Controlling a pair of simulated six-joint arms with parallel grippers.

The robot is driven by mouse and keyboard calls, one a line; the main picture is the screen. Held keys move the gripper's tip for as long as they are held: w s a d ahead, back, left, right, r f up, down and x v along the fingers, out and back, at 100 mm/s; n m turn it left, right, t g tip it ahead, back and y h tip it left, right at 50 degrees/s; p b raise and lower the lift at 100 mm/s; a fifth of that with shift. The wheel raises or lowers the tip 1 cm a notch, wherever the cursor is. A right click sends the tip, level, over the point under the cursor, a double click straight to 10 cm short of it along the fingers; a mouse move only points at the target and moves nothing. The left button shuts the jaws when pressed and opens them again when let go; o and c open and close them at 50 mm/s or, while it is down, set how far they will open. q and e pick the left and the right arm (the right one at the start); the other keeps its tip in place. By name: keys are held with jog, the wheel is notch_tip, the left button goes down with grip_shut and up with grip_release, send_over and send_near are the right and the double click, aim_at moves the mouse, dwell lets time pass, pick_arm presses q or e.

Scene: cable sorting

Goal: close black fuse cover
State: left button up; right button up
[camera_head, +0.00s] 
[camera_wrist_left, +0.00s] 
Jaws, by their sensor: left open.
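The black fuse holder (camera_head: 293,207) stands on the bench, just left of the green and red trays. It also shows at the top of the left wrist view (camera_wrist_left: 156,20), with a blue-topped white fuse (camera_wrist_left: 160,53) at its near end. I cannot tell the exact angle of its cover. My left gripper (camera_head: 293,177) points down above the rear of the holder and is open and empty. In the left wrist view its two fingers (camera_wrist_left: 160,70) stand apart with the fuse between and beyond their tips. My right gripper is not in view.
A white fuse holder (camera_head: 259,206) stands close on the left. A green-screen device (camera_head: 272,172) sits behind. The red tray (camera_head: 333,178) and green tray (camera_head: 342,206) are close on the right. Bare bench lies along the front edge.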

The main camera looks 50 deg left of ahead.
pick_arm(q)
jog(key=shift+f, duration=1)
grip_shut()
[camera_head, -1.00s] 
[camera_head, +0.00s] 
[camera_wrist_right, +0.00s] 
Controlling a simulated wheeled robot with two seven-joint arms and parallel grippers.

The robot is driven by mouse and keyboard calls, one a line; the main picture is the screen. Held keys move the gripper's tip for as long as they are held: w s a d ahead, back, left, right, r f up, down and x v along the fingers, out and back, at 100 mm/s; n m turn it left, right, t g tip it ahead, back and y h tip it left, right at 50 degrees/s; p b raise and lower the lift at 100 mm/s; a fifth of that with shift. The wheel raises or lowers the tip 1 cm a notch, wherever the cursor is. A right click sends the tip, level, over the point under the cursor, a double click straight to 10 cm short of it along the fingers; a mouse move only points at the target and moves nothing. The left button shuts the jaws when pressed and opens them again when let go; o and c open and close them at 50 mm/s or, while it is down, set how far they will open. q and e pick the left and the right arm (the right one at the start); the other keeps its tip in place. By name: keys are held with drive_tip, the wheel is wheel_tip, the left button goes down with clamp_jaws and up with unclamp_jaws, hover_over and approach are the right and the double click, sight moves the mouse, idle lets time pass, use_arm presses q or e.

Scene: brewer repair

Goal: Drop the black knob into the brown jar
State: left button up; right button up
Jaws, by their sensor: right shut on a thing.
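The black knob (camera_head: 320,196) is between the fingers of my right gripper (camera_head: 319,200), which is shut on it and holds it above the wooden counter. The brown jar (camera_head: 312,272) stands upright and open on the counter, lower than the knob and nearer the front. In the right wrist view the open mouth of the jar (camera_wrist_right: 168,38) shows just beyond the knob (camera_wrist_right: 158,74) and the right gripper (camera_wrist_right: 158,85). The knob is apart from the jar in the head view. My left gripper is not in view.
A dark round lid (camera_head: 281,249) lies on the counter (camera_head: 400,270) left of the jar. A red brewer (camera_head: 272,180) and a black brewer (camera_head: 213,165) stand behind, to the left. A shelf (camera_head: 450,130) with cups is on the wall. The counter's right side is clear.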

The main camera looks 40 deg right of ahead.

========================

== TASK TO CARRY OUT ==
Everything in the listing above should be restated exactly.

== EXPECTED ANSWER ==
Controlling a pair of simulated six-joint arms with parallel grippers.

The robot is driven by mouse and keyboard calls, one a line; the main picture is the screen. Held keys move the gripper's tip for as long as they are held: w s a d ahead, back, left, right, r f up, down and x v along the fingers, out and back, at 100 mm/s; n m turn it left, right, t g tip it ahead, back and y h tip it left, right at 50 degrees/s; p b raise and lower the lift at 100 mm/s; a fifth of that with shift. The wheel raises or lowers the tip 1 cm a notch, wherever the cursor is. A right click sends the tip, level, over the point under the cursor, a double click straight to 10 cm short of it along the fingers; a mouse move only points at the target and moves nothing. The left button shuts the jaws when pressed and opens them again when let go; o and c open and close them at 50 mm/s or, while it is down, set how far they will open. q and e pick the left and the right arm (the right one at the start); the other keeps its tip in place. By name: keys are held with jog, the wheel is notch_tip, the left button goes down with grip_shut and up with grip_release, send_over and send_near are the right and the double click, aim_at moves the mouse, dwell lets time pass, pick_arm presses q or e.

Scene: cable sorting

Goal: close black fuse cover
State: left button up; right button up
[camera_head, +0.00s] 
[camera_wrist_left, +0.00s] 
Jaws, by their sensor: left open.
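The black fuse holder (camera_head: 293,207) stands on the bench, just left of the green and red trays. It also shows at the top of the left wrist view (camera_wrist_left: 156,20), with a blue-topped white fuse (camera_wrist_left: 160,53) at its near end. I cannot tell the exact angle of its cover. My left gripper (camera_head: 293,177) points down above the rear of the holder and is open and empty. In the left wrist view its two fingers (camera_wrist_left: 160,70) stand apart with the fuse between and beyond their tips. My right gripper is not in view.
A white fuse holder (camera_head: 259,206) stands close on the left. A green-screen device (camera_head: 272,172) sits behind. The red tray (camera_head: 333,178) and green tray (camera_head: 342,206) are close on the right. Bare bench lies along the front edge.

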The main camera looks 50 deg left of ahead.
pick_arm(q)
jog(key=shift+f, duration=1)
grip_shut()
[camera_head, -1.00s] 
[camera_head, +0.00s] 
[camera_wrist_right, +0.00s] 
Controlling a simulated wheeled robot with two seven-joint arms and parallel grippers.

The robot is driven by mouse and keyboard calls, one a line; the main picture is the screen. Held keys move the gripper's tip for as long as they are held: w s a d ahead, back, left, right, r f up, down and x v along the fingers, out and back, at 100 mm/s; n m turn it left, right, t g tip it ahead, back and y h tip it left, right at 50 degrees/s; p b raise and lower the lift at 100 mm/s; a fifth of that with shift. The wheel raises or lowers the tip 1 cm a notch, wherever the cursor is. A right click sends the tip, level, over the point under the cursor, a double click straight to 10 cm short of it along the fingers; a mouse move only points at the target and moves nothing. The left button shuts the jaws when pressed and opens them again when let go; o and c open and close them at 50 mm/s or, while it is down, set how far they will open. q and e pick the left and the right arm (the right one at the start); the other keeps its tip in place. By name: keys are held with drive_tip, the wheel is wheel_tip, the left button goes down with clamp_jaws and up with unclamp_jaws, hover_over and approach are the right and the double click, sight moves the mouse, idle lets time pass, use_arm presses q or e.

Scene: brewer repair

Goal: Drop the black knob into the brown jar
State: left button up; right button up
Jaws, by their sensor: right shut on a thing.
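The black knob (camera_head: 320,196) is between the fingers of my right gripper (camera_head: 319,200), which is shut on it and holds it above the wooden counter. The brown jar (camera_head: 312,272) stands upright and open on the counter, lower than the knob and nearer the front. In the right wrist view the open mouth of the jar (camera_wrist_right: 168,38) shows just beyond the knob (camera_wrist_right: 158,74) and the right gripper (camera_wrist_right: 158,85). The knob is apart from the jar in the head view. My left gripper is not in view.
A dark round lid (camera_head: 281,249) lies on the counter (camera_head: 400,270) left of the jar. A red brewer (camera_head: 272,180) and a black brewer (camera_head: 213,165) stand behind, to the left. A shelf (camera_head: 450,130) with cups is on the wall. The counter's right side is clear.

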The main camera looks 40 deg right of ahead.

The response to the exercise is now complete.